Six months after IS’s ouster, residents feel they have been abandoned as the world moves on. They are trying to rebuild their lives, but they say they fear everyone around them: the Kurdish-led militia that administers the majority Arab city; the Syrian government, which has forces nearby; criminal gangs who kidnap or rob whoever shows signs of having money; and IS militants who may still be hiding among the people.
“Daesh is still among us,” said a businessman, using the Arabic acronym for IS.
To give an example, he said, a man lobbed a hand grenade at a recent funeral when mourners played music.
The Associated Press spoke to over a dozen residents on a recent visit, most of whom spoke of their woes on condition of anonymity because they feared for their safety.
The businessman asked to be identified by the diminutive of his first name, Abdu.
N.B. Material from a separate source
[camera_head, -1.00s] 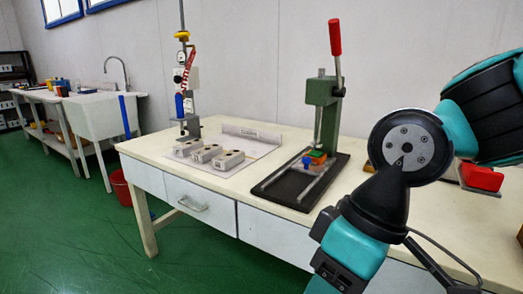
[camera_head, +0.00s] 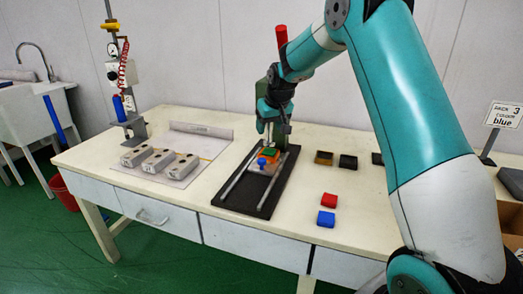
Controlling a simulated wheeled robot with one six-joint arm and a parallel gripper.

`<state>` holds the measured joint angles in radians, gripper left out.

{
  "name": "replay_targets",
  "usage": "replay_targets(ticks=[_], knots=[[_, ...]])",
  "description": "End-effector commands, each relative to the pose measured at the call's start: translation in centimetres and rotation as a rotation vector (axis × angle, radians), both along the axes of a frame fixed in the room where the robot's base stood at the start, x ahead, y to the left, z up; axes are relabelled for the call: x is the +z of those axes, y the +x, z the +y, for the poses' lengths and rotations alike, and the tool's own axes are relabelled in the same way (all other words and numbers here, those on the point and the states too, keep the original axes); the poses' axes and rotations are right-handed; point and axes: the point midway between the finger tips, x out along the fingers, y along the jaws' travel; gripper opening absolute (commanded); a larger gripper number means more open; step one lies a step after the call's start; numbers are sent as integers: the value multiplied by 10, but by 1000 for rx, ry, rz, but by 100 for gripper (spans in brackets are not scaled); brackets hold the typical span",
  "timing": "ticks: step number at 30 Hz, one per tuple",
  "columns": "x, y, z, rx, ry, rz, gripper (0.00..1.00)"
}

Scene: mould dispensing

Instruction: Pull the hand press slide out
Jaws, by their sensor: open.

After fleeing Raqqa during the coalition-led assault on the city last year, Abdu returned once the militants were driven out in October.
He found his restaurant and his home next to it destroyed. He was angry, but practical. His life has been on hold for too long and he wanted to get on with his business. So he hired workers and started to rebuild.
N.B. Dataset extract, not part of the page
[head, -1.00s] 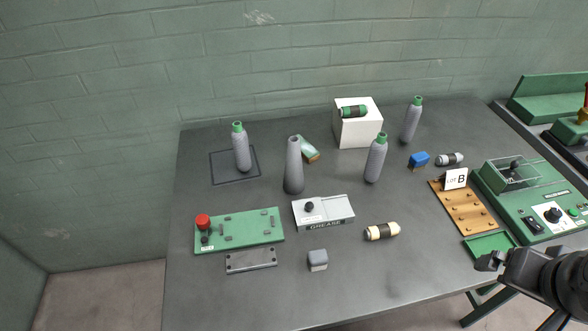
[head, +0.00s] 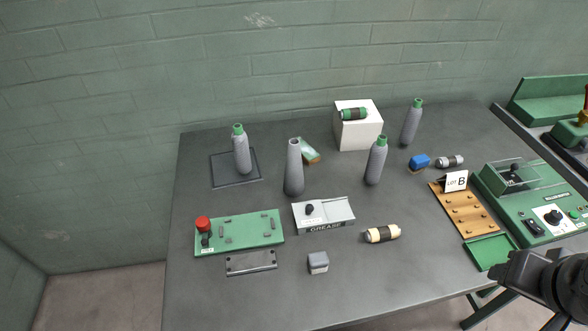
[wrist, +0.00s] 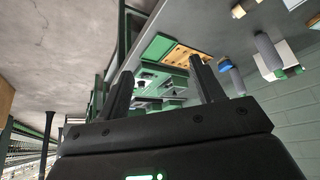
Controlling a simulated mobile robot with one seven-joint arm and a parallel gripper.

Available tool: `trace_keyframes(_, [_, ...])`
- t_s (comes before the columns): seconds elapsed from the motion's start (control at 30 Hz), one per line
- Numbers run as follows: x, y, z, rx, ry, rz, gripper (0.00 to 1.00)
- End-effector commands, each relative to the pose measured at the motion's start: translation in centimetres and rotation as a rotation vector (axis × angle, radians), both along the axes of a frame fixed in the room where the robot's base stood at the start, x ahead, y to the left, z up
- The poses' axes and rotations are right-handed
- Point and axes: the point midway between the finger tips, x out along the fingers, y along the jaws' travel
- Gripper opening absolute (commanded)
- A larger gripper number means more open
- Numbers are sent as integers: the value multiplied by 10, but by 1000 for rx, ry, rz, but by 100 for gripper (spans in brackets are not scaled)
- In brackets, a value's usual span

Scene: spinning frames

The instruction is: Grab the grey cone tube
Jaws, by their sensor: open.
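The grey cone tube (head: 293,170) stands upright near the middle of the table in the head view, plain grey and narrowing toward its top. It is behind the grease box (head: 323,214). My gripper shows in the wrist view (wrist: 162,84) with its two dark fingers apart and nothing between them. In the head view my dark arm is at the lower right, by the table's right front edge, far from the cone tube. I cannot clearly pick out the cone tube in the wrist view.
Green-capped grey bottles stand left (head: 241,152) and right (head: 376,162) of the cone tube, with another (head: 411,124) farther back. A small green-and-tan piece (head: 309,152) lies close behind it. A white block (head: 358,134) stands at the back.

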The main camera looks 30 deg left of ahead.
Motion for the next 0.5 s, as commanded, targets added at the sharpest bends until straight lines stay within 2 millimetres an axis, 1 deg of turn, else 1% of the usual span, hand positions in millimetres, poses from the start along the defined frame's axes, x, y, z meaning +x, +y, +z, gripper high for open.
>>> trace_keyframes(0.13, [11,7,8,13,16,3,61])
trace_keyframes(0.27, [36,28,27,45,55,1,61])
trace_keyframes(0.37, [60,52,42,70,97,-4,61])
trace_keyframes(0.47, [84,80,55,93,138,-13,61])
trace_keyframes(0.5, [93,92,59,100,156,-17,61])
But local gangs had eyed him. He was kidnapped and held for $10,000 ransom, until his tribe intervened and rescued him without paying, he said.
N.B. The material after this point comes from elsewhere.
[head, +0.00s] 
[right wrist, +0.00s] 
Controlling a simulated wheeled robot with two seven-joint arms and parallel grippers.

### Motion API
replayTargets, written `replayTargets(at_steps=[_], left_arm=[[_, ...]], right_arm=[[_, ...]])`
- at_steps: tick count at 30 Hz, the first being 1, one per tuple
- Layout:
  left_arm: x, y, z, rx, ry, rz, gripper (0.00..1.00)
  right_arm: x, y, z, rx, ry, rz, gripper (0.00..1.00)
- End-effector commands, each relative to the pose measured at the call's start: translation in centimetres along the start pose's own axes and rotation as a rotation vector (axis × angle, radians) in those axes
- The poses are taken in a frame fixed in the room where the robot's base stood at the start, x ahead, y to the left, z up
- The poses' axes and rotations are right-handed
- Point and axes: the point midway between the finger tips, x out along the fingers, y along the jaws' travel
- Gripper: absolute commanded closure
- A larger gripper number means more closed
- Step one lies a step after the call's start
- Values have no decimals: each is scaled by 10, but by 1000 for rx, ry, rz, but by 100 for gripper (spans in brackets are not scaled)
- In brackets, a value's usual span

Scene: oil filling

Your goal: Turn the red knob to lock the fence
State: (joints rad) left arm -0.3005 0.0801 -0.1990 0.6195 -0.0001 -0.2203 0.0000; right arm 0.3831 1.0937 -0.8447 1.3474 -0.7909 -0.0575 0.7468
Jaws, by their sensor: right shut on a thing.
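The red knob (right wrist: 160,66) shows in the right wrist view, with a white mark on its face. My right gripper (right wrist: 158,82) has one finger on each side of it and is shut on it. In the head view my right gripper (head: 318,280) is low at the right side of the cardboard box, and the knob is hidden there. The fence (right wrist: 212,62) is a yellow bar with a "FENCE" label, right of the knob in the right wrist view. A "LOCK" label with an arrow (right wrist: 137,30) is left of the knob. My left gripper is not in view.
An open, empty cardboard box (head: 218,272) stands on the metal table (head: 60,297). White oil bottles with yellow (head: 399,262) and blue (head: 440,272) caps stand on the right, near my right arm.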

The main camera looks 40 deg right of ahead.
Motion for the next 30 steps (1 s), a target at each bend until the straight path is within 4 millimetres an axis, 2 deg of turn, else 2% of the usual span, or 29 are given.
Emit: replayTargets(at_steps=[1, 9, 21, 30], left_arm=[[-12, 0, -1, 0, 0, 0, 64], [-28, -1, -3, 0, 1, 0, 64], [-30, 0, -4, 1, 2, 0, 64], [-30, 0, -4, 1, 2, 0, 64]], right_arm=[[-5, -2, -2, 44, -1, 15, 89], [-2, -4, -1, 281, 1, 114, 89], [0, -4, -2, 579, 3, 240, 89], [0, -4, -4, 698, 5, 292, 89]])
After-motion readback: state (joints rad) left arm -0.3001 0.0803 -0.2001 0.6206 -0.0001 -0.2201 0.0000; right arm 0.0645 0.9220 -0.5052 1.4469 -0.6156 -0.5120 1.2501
He, like many others, lamented the loss of security, which he said was one prize feature of living under IS.
He faulted the Kurdish-led forces for hastily recruiting local Arabs to boost their ranks and appease the local Arab tribes.
“We end up with thieves or former Daesh in the force,” he said.
For three years, Raqqa was the de facto capital of the IS stretching across much of Iraq and Syria.
In the campaign of the US-led coalition and Iraqi and Syrian partners, the group has been uprooted from almost that entire territory.
UN officials say Raqqa has been left the most devastated city in all of Syria’s seven-year-old war, a conflict that has also seen Syrian government forces backed by Russian and Iranian forces battling rebels.
All of Raqqa suffered intense airstrikes by the US-led coalition and the whole population of at least 350,000 had to flee. The infrastructure was destroyed, as were 65 per cent of civilian homes, said Leila Mustafa, a member of the US-backed Raqqa Civil Council that now runs the city.
A prominent Arab tribesman escorted the AP to see a building he owned that was gutted by airstrikes. He angrily complained that coalition bombing was indiscriminate.
Like many, he said there should be compensation but didn’t expect any would be given.
“I wish I even found the bone of an IS member in there! But nothing. No reason,” he said.
“Now, who will pay for this?” he asked.
He refused to give his name, fearing his criticism would undermine his chances of ever getting money to rebuild.
Nothing is unaffected by the bombardment. Mosques, schools, squares and buildings have all taken hits, some repeatedly.
Trees on the street are burned. Insects and dust saturate the air.
The stench of death rises from crushed buildings and remains long after the bodies are removed.
Civil workers say they have pulled nearly 500 bodies from under the rubble in the past three months, working with just one bulldozer.
Some streets have been cleared of wreckage, giving way to a scene even more haunting because of how organised it is.